## Goal of the exercise
Repeat the data that follows, word for word, without the images.

## Information supplied
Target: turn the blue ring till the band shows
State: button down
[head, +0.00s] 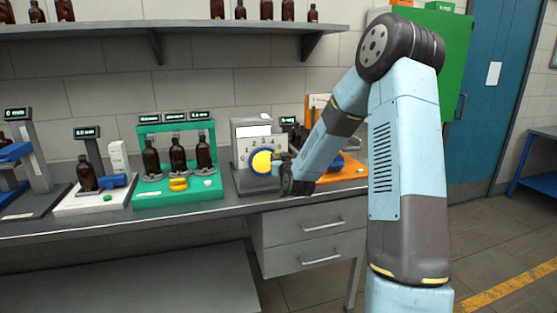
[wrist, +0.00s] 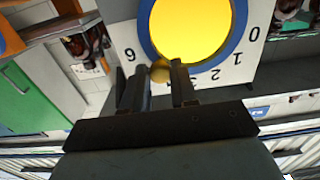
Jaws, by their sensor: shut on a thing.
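The blue ring (head: 251,166) sits on the numbered white front of a grey box (head: 243,181) and surrounds a large yellow face (head: 262,161). In the wrist view the blue ring (wrist: 236,36) and yellow face (wrist: 190,25) fill the upper middle, with numbers around them upside down. My gripper (head: 281,158) is at the ring's right side in the head view. In the wrist view my gripper (wrist: 159,72) is shut on a small brass-coloured knob (wrist: 160,72) at the ring's edge. The fingers hide part of the scale. I cannot tell which part of the yellow is the band.
A green stand (head: 150,198) with several amber bottles is left of the box. An orange stand (head: 350,172) is on the right, partly behind my arm. A shelf (head: 110,31) with bottles hangs above. Drawers (head: 305,225) are below the bench top.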

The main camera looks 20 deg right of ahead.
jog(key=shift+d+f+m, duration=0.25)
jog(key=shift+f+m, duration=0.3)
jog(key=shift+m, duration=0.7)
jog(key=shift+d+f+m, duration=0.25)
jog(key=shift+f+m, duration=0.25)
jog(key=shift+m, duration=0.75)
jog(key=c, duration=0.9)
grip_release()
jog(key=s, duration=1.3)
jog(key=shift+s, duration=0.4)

## Exercise answer
Target: turn the blue ring till the band shows
State: button down
[head, +0.00s] 
[wrist, +0.00s] 
Jaws, by their sensor: shut on a thing.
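The blue ring (head: 251,166) sits on the numbered white front of a grey box (head: 243,181) and surrounds a large yellow face (head: 262,161). In the wrist view the blue ring (wrist: 236,36) and yellow face (wrist: 190,25) fill the upper middle, with numbers around them upside down. My gripper (head: 281,158) is at the ring's right side in the head view. In the wrist view my gripper (wrist: 159,72) is shut on a small brass-coloured knob (wrist: 160,72) at the ring's edge. The fingers hide part of the scale. I cannot tell which part of the yellow is the band.
A green stand (head: 150,198) with several amber bottles is left of the box. An orange stand (head: 350,172) is on the right, partly behind my arm. A shelf (head: 110,31) with bottles hangs above. Drawers (head: 305,225) are below the bench top.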

The main camera looks 20 deg right of ahead.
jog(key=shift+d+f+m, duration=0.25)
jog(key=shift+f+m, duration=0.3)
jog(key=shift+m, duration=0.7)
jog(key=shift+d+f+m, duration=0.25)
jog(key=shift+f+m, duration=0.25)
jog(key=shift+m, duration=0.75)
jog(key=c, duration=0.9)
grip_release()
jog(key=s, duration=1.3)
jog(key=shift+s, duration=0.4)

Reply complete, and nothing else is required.